STATED PROBLEM -
Out of all the lines below, count those with the word "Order". Give the number only.

Rows about robot tasks -
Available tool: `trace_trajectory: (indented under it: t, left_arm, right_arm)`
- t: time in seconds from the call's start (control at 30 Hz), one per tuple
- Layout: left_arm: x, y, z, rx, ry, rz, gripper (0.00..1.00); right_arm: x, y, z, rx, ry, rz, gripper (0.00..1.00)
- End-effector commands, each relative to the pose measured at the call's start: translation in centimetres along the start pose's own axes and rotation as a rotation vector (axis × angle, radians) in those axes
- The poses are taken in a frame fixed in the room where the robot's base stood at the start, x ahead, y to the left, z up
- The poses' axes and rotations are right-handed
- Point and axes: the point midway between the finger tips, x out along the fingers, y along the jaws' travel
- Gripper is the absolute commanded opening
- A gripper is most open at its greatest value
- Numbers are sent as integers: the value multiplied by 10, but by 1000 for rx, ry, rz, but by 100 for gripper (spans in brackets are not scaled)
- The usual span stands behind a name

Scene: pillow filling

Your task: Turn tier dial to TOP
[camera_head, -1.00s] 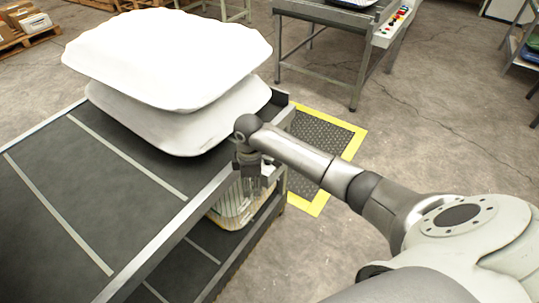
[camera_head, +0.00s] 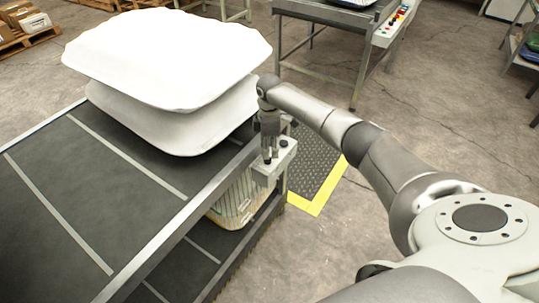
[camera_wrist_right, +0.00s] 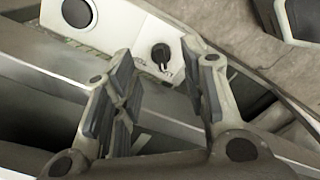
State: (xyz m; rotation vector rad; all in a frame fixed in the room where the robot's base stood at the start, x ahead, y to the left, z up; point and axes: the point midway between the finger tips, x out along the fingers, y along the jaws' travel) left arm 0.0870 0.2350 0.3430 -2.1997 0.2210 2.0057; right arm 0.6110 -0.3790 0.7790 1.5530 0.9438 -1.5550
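The tier dial (camera_wrist_right: 161,55) is a small black knob on a pale panel. It shows in the right wrist view just beyond the gap between my fingers, and its markings are too small to read. In the head view the pale control box (camera_head: 271,170) sits at the right edge of the dark rack. My right gripper (camera_head: 267,155) is over this box, pointing down, and partly hides it. In the right wrist view my right gripper (camera_wrist_right: 162,85) is open, with its fingers apart and nothing between them. My left gripper is not in view.
Two white pillows (camera_head: 170,60) lie stacked on the rack's upper tier (camera_head: 60,190). A pale ribbed bin (camera_head: 240,200) is on the lower tier. A round black button (camera_wrist_right: 76,12) is beside the dial. A yellow-edged mat (camera_head: 318,180) lies on the floor.

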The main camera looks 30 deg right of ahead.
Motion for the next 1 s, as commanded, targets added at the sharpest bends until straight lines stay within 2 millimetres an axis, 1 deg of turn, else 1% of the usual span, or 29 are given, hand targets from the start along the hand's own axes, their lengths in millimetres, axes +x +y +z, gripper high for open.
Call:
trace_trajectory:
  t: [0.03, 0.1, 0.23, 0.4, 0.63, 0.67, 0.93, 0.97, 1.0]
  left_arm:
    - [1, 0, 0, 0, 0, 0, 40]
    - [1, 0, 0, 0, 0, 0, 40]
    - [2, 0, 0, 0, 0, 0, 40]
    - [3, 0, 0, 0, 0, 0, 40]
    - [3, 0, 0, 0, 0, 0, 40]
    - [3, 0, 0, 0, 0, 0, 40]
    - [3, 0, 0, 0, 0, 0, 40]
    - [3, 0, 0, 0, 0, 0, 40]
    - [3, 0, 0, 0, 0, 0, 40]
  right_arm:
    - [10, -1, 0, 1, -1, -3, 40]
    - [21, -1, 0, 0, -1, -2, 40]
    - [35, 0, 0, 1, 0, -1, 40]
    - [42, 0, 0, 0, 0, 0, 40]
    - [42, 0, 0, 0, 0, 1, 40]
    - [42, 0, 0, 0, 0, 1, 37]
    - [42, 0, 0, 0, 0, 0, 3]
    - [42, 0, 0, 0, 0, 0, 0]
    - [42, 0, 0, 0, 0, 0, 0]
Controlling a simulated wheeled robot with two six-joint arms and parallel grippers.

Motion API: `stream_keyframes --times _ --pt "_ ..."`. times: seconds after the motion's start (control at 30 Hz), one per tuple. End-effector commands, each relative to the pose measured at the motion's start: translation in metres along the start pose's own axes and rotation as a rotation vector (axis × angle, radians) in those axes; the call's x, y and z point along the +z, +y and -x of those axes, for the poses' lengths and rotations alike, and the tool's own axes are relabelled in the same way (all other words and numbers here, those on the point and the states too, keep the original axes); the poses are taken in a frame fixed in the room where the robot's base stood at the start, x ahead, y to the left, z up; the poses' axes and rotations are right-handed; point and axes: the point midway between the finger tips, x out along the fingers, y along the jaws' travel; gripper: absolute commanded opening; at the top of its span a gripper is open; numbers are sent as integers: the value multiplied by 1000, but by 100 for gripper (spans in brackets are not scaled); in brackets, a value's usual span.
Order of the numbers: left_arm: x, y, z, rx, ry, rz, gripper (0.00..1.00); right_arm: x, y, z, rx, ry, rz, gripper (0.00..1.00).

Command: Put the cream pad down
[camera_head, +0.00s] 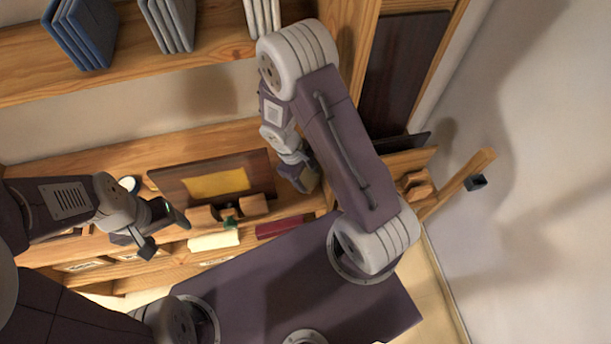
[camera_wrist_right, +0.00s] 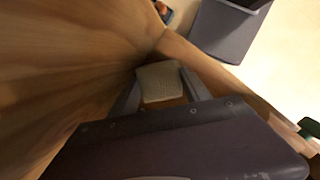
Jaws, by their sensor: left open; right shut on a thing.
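My right gripper (camera_head: 303,178) is shut on a cream pad, at the right end of the wooden shelf unit. In the right wrist view the cream pad (camera_wrist_right: 160,82) shows as a pale, woven-looking block between the two fingers (camera_wrist_right: 161,97), close to a wooden surface. I cannot tell whether the pad touches that surface. In the head view my gripper and arm mostly hide the pad. My left gripper (camera_head: 165,232) is open and empty at the left, in front of the shelf.
A cream piece (camera_head: 213,241) and a dark red piece (camera_head: 280,228) lie along the lower shelf. A yellow sheet (camera_head: 216,183) rests on a brown board behind wooden blocks (camera_head: 254,205). Blue books (camera_head: 80,35) stand above. In the wrist view, a grey bin (camera_wrist_right: 226,30) stands beyond the edge.

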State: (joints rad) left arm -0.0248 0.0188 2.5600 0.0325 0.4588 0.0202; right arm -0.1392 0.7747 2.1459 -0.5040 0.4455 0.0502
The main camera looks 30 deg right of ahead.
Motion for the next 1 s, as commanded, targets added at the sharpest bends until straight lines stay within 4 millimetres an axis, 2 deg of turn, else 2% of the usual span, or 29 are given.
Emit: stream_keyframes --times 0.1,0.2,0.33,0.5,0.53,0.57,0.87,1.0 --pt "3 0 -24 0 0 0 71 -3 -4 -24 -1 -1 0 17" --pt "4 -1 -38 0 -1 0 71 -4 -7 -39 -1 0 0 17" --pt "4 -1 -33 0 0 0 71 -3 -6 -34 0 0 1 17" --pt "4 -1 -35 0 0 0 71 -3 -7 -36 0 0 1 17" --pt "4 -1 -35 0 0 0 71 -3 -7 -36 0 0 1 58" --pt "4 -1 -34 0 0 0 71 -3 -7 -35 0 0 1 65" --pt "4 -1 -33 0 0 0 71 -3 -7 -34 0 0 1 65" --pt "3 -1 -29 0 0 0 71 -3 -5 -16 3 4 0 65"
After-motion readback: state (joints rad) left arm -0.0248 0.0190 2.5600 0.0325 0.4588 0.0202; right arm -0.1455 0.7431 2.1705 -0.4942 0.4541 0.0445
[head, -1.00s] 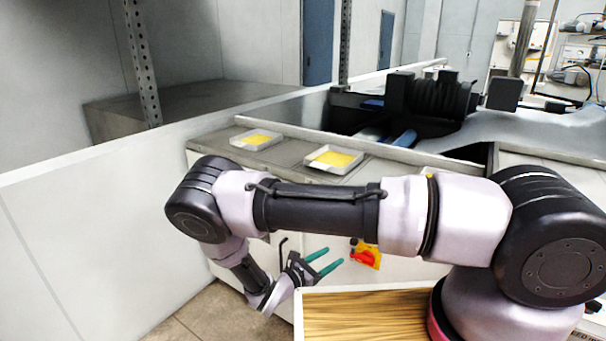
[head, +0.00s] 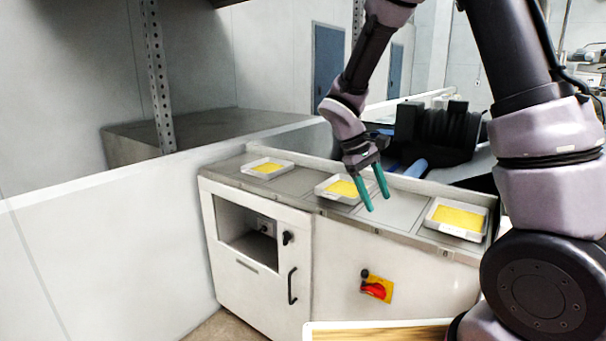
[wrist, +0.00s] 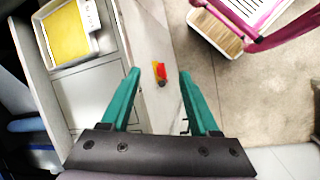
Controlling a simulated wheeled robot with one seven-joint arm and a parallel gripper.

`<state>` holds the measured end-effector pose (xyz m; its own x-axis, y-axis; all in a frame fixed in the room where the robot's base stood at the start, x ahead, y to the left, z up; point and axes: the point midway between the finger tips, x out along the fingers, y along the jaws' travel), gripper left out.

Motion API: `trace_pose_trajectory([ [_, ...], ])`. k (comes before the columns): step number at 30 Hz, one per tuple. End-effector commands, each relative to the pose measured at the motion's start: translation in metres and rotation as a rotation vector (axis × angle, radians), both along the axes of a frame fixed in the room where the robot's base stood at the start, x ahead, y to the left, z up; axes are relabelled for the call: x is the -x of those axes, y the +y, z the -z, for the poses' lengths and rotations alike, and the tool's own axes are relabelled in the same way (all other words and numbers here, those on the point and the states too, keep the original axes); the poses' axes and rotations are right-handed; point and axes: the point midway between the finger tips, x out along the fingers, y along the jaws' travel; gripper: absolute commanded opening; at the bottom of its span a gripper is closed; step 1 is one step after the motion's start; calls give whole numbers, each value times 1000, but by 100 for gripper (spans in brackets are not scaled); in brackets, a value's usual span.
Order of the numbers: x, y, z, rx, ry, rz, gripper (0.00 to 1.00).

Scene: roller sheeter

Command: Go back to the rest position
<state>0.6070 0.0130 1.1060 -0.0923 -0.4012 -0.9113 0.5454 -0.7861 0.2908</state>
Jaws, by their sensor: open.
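My gripper (head: 377,190) has two green fingers spread apart with nothing between them. In the head view it hangs from my raised arm, fingers pointing down, in front of the counter (head: 395,212) and beside the middle tray. In the wrist view the open fingers (wrist: 158,88) frame the counter's pale front side and a red and yellow switch (wrist: 160,72). No object is held.
Shallow trays with yellow contents stand on the counter: left (head: 267,168), middle (head: 341,187) and right (head: 459,218). A red rotary switch (head: 376,286) and a door handle (head: 292,286) are on its front. A dark roller machine (head: 440,135) stands behind.

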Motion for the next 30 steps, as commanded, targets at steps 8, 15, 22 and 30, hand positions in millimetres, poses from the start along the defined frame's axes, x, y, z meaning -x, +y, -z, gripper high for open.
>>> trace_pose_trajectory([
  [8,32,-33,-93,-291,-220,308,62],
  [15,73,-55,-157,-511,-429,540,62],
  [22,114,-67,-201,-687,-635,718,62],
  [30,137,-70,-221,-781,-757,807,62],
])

RESPONSE -
2